**Problem to solve:**
Output each entry that follows exactly. Images stay out.

## begin Information given

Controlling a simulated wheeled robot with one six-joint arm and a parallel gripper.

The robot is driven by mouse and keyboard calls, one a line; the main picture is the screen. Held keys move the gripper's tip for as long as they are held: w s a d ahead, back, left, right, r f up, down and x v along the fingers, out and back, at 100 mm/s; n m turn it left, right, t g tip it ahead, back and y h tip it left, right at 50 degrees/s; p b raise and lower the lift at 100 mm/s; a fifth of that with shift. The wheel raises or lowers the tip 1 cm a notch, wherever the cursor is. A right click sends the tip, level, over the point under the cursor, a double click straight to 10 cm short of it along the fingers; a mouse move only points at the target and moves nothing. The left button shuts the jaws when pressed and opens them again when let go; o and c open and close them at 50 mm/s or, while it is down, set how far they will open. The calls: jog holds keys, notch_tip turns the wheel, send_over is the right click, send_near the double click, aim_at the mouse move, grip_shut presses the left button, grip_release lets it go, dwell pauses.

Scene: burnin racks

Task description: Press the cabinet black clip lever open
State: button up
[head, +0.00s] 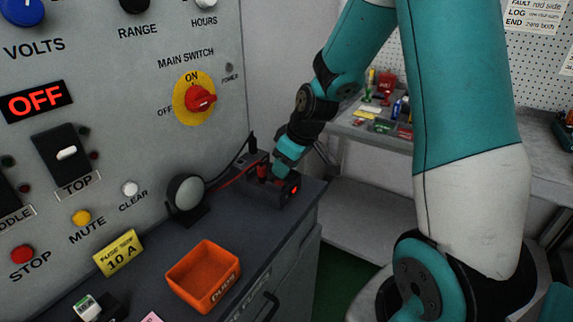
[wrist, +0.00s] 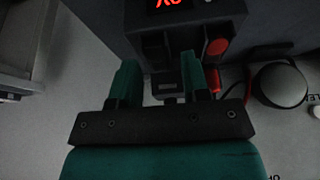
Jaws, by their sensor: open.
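A dark terminal box (head: 262,190) with a red lit display sits on the bench top against the panel. It also fills the top middle of the wrist view (wrist: 210,14). In the head view my gripper (head: 287,157) hides part of the box.
A round grey gauge (head: 186,192) stands left of the box, with red and black leads nearby. An orange bin (head: 203,275) and a yellow fuse sign (head: 119,253) are nearer. The panel with a main switch (head: 200,98) rises behind. A shelf (head: 370,132) with small items lies beyond.

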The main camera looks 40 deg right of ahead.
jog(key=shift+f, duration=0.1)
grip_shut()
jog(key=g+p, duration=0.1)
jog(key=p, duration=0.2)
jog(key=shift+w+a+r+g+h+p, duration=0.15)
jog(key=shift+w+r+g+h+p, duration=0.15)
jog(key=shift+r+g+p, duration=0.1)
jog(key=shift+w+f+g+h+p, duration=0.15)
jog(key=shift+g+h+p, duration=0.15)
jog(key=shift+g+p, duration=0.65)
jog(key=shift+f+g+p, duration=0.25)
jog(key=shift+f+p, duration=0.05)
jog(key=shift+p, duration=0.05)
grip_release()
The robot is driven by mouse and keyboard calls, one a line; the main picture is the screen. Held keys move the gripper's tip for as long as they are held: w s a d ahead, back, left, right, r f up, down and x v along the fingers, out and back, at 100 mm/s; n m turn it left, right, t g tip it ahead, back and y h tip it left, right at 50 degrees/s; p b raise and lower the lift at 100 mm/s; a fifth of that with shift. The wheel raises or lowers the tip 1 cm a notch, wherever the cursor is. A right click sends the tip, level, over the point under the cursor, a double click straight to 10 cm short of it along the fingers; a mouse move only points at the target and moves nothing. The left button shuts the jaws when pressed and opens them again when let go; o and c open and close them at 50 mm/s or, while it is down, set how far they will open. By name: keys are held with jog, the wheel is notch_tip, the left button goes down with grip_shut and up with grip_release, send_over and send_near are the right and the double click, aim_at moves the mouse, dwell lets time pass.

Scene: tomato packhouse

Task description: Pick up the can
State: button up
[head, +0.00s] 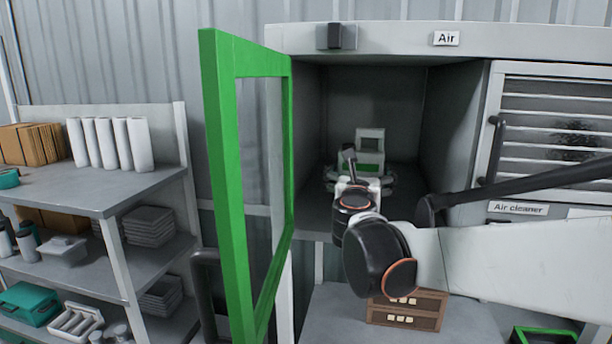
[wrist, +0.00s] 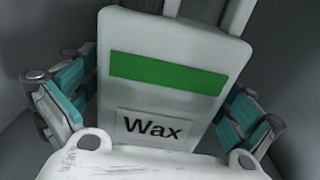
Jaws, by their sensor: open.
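The can (head: 370,157) is white with a green band and stands upright inside the open cabinet, its top a squared loop handle. In the wrist view the can (wrist: 165,48) fills the middle, with a "Wax" label facing me. My gripper (wrist: 160,88) is open, with one teal-padded finger on each side of the can. A gap seems to show at the right finger; contact at the left is unclear. In the head view my gripper (head: 360,180) reaches into the cabinet, and my wrist hides the can's lower part.
The green-framed door (head: 222,180) stands open left of my arm. The cabinet (head: 300,38) has walls close on both sides. A louvred unit (head: 550,125) labelled "Air cleaner" is on the right. A brown box (head: 408,311) sits below on the bench. Shelves (head: 95,190) stand far left.

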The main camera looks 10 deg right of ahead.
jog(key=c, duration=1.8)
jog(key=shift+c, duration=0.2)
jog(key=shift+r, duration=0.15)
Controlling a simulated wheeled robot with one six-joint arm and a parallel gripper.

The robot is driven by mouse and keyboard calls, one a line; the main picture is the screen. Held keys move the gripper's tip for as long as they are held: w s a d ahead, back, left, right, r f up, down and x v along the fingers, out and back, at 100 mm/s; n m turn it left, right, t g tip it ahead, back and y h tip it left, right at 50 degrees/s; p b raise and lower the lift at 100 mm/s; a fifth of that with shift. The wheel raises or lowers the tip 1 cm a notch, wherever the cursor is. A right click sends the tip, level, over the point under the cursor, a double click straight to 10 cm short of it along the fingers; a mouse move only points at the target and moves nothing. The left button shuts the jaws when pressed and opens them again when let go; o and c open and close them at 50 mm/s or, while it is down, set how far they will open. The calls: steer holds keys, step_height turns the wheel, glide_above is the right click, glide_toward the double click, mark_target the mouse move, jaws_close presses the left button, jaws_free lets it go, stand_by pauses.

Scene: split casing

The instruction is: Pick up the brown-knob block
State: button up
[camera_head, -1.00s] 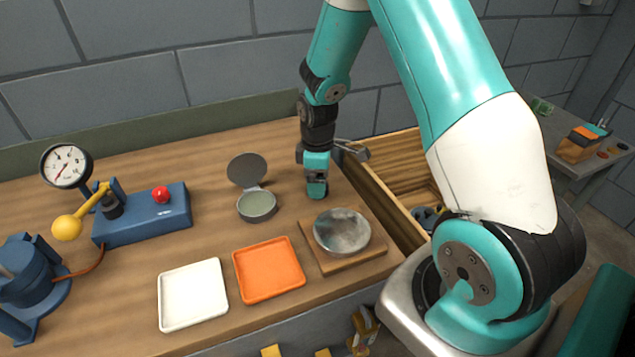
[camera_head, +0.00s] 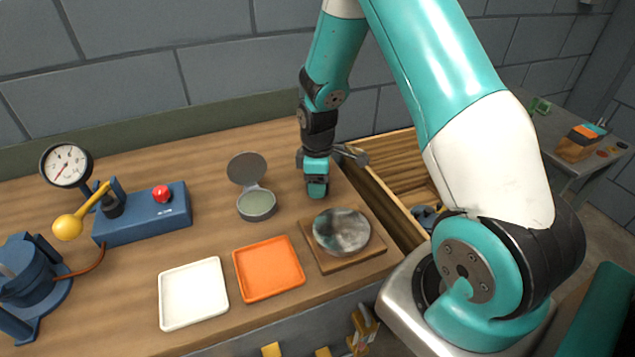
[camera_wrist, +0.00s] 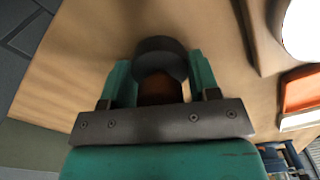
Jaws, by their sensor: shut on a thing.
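In the wrist view, the brown-knob block shows as a dark round body (camera_wrist: 161,57) with a brown knob (camera_wrist: 160,90) between the fingers. My gripper (camera_wrist: 162,75) is shut on it, one teal finger on each side. In the head view, my gripper (camera_head: 317,190) points down at the tabletop, behind the round grey disc on its wooden board. The block is hidden there by the fingers, and I cannot tell whether it touches the table.
The grey disc (camera_head: 341,231) sits on a board (camera_head: 323,262). An orange tray (camera_head: 268,291), a white tray (camera_head: 193,325) and an open round grey case (camera_head: 257,204) stand to the left. A blue unit with a red button (camera_head: 160,192) is farther left. An open wooden drawer (camera_head: 395,160) lies right.

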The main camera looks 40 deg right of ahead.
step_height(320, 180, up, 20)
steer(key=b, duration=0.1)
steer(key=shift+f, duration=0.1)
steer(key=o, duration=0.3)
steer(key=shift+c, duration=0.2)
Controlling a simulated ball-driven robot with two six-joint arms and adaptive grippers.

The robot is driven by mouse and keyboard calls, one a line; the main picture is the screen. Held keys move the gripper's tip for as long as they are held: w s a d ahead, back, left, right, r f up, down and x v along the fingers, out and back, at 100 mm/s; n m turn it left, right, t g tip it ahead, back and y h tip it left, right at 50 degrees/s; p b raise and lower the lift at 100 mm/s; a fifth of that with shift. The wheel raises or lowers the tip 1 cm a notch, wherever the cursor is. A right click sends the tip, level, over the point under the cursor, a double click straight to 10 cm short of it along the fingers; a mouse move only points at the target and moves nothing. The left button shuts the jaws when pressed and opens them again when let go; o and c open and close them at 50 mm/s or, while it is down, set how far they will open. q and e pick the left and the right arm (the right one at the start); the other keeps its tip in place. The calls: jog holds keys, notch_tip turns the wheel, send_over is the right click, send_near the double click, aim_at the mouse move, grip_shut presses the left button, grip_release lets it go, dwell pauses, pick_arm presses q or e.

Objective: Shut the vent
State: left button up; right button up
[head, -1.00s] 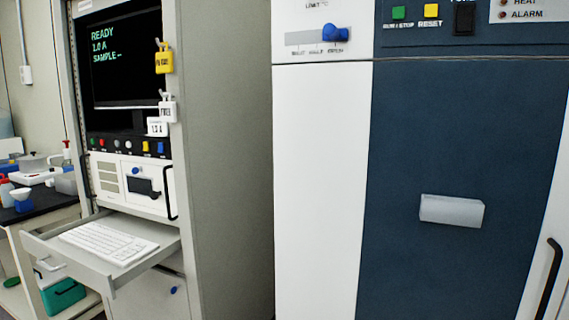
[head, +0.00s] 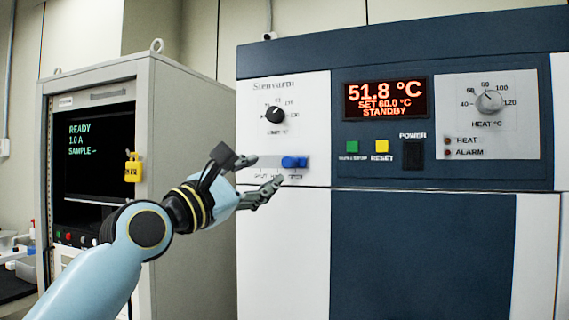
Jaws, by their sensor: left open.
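The vent slider is a pale plate (head: 265,161) with a blue knob (head: 294,162) on the white panel at the left of the dryer's front. The knob stands at the right end of its slot, above the rightmost of the small labels. My left gripper (head: 266,171) is open and empty, just left of the knob, with its fingers pointing right. One finger is level with the slider and the other is below it. The fingers partly cover the slider's left part and the labels. I cannot tell whether a finger touches the panel. My right gripper is not in view.
Above the slider is a black dial (head: 276,115). To the right are a red display (head: 386,99) reading 51.8 °C, a green button (head: 352,147), a yellow button (head: 382,147) and a black power switch (head: 412,155). A grey cabinet (head: 190,250) stands left, behind my arm.

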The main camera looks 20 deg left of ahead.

## end Information given

**Exercise result:**
Controlling a simulated wheeled robot with one six-joint arm and a parallel gripper.

The robot is driven by mouse and keyboard calls, one a line; the main picture is the screen. Held keys move the gripper's tip for as long as they are held: w s a d ahead, back, left, right, r f up, down and x v along the fingers, out and back, at 100 mm/s; n m turn it left, right, t g tip it ahead, back and y h tip it left, right at 50 degrees/s; p b raise and lower the lift at 100 mm/s; a fifth of that with shift. The wheel raises or lowers the tip 1 cm a notch, wherever the cursor is. A right click sends the tip, level, over the point under the cursor, a double click straight to 10 cm short of it along the fingers; a mouse move only points at the target and moves nothing. The left button shuts the jaws when pressed and opens them again when let go; o and c open and close them at 50 mm/s or, while it is down, set how far they will open. The calls: jog holds keys, notch_tip turns the wheel, send_over is the right click, send_near the double click, aim_at the mouse move, grip_shut presses the left button, grip_release lets it go, dwell pauses.

Scene: burnin racks

Task description: Press the cabinet black clip lever open
State: button up
[head, +0.00s] 
[wrist, +0.00s] 
Jaws, by their sensor: open.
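A dark terminal box (head: 262,190) with a red lit display sits on the bench top against the panel. It also fills the top middle of the wrist view (wrist: 210,14). In the head view my gripper (head: 287,157) hides part of the box.
A round grey gauge (head: 186,192) stands left of the box, with red and black leads nearby. An orange bin (head: 203,275) and a yellow fuse sign (head: 119,253) are nearer. The panel with a main switch (head: 200,98) rises behind. A shelf (head: 370,132) with small items lies beyond.

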The main camera looks 40 deg right of ahead.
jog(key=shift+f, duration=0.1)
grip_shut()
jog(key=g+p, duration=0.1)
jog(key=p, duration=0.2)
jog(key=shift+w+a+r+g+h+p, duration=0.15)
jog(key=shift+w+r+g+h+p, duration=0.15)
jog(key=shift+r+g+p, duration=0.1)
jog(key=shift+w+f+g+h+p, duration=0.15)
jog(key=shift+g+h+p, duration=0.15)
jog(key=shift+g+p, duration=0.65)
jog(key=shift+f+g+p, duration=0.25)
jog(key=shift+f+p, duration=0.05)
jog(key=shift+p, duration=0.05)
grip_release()
The robot is driven by mouse and keyboard calls, one a line; the main picture is the screen. Held keys move the gripper's tip for as long as they are held: w s a d ahead, back, left, right, r f up, down and x v along the fingers, out and back, at 100 mm/s; n m turn it left, right, t g tip it ahead, back and y h tip it left, right at 50 degrees/s; p b raise and lower the lift at 100 mm/s; a fifth of that with shift. The wheel raises or lowers the tip 1 cm a notch, wherever the cursor is. A right click sends the tip, level, over the point under the cursor, a double click straight to 10 cm short of it along the fingers; a mouse move only points at the target and moves nothing. The left button shuts the jaws when pressed and opens them again when let go; o and c open and close them at 50 mm/s or, while it is down, set how far they will open. By name: keys are held with jog, the wheel is notch_tip, the left button goes down with grip_shut and up with grip_release, send_over and send_near are the right and the double click, aim_at moves the mouse, dwell lets time pass.

Scene: tomato packhouse

Task description: Pick up the can
State: button up
[head, +0.00s] 
[wrist, +0.00s] 
Jaws, by their sensor: open.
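The can (head: 370,157) is white with a green band and stands upright inside the open cabinet, its top a squared loop handle. In the wrist view the can (wrist: 165,48) fills the middle, with a "Wax" label facing me. My gripper (wrist: 160,88) is open, with one teal-padded finger on each side of the can. A gap seems to show at the right finger; contact at the left is unclear. In the head view my gripper (head: 360,180) reaches into the cabinet, and my wrist hides the can's lower part.
The green-framed door (head: 222,180) stands open left of my arm. The cabinet (head: 300,38) has walls close on both sides. A louvred unit (head: 550,125) labelled "Air cleaner" is on the right. A brown box (head: 408,311) sits below on the bench. Shelves (head: 95,190) stand far left.

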The main camera looks 10 deg right of ahead.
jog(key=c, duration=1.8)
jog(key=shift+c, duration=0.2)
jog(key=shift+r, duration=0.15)
Controlling a simulated wheeled robot with one six-joint arm and a parallel gripper.

The robot is driven by mouse and keyboard calls, one a line; the main picture is the screen. Held keys move the gripper's tip for as long as they are held: w s a d ahead, back, left, right, r f up, down and x v along the fingers, out and back, at 100 mm/s; n m turn it left, right, t g tip it ahead, back and y h tip it left, right at 50 degrees/s; p b raise and lower the lift at 100 mm/s; a fifth of that with shift. The wheel raises or lowers the tip 1 cm a notch, wherever the cursor is. A right click sends the tip, level, over the point under the cursor, a double click straight to 10 cm short of it along the fingers; a mouse move only points at the target and moves nothing. The left button shuts the jaws when pressed and opens them again when let go; o and c open and close them at 50 mm/s or, while it is down, set how far they will open. The calls: steer holds keys, step_height turns the wheel, glide_above is the right click, glide_toward the double click, mark_target the mouse move, jaws_close presses the left button, jaws_free lets it go, stand_by pauses.

Scene: split casing

The instruction is: Pick up the brown-knob block
State: button up
[camera_head, -1.00s] 
[camera_head, +0.00s] 
[camera_wrist, +0.00s] 
Jaws, by their sensor: shut on a thing.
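In the wrist view, the brown-knob block shows as a dark round body (camera_wrist: 161,57) with a brown knob (camera_wrist: 160,90) between the fingers. My gripper (camera_wrist: 162,75) is shut on it, one teal finger on each side. In the head view, my gripper (camera_head: 317,190) points down at the tabletop, behind the round grey disc on its wooden board. The block is hidden there by the fingers, and I cannot tell whether it touches the table.
The grey disc (camera_head: 341,231) sits on a board (camera_head: 323,262). An orange tray (camera_head: 268,291), a white tray (camera_head: 193,325) and an open round grey case (camera_head: 257,204) stand to the left. A blue unit with a red button (camera_head: 160,192) is farther left. An open wooden drawer (camera_head: 395,160) lies right.

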The main camera looks 40 deg right of ahead.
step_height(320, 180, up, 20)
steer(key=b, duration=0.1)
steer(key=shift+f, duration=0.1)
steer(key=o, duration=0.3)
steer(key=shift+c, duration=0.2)
Controlling a simulated ball-driven robot with two six-joint arms and adaptive grippers.

The robot is driven by mouse and keyboard calls, one a line; the main picture is the screen. Held keys move the gripper's tip for as long as they are held: w s a d ahead, back, left, right, r f up, down and x v along the fingers, out and back, at 100 mm/s; n m turn it left, right, t g tip it ahead, back and y h tip it left, right at 50 degrees/s; p b raise and lower the lift at 100 mm/s; a fifth of that with shift. The wheel raises or lowers the tip 1 cm a notch, wherever the cursor is. A right click sends the tip, level, over the point under the cursor, a double click straight to 10 cm short of it along the fingers; a mouse move only points at the target and moves nothing. The left button shuts the jaws when pressed and opens them again when let go; o and c open and close them at 50 mm/s or, while it is down, set how far they will open. q and e pick the left and the right arm (the right one at the start); the other keeps its tip in place. The calls: jog holds keys, notch_tip turns the wheel, send_over is the right click, send_near the double click, aim_at the mouse move, grip_shut presses the left button, grip_release lets it go, dwell pauses, pick_arm presses q or e.

Objective: Shut the vent
State: left button up; right button up
[head, -1.00s] 
[head, +0.00s] 
Jaws, by their sensor: left open.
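The vent slider is a pale plate (head: 265,161) with a blue knob (head: 294,162) on the white panel at the left of the dryer's front. The knob stands at the right end of its slot, above the rightmost of the small labels. My left gripper (head: 266,171) is open and empty, just left of the knob, with its fingers pointing right. One finger is level with the slider and the other is below it. The fingers partly cover the slider's left part and the labels. I cannot tell whether a finger touches the panel. My right gripper is not in view.
Above the slider is a black dial (head: 276,115). To the right are a red display (head: 386,99) reading 51.8 °C, a green button (head: 352,147), a yellow button (head: 382,147) and a black power switch (head: 412,155). A grey cabinet (head: 190,250) stands left, behind my arm.

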The main camera looks 20 deg left of ahead.

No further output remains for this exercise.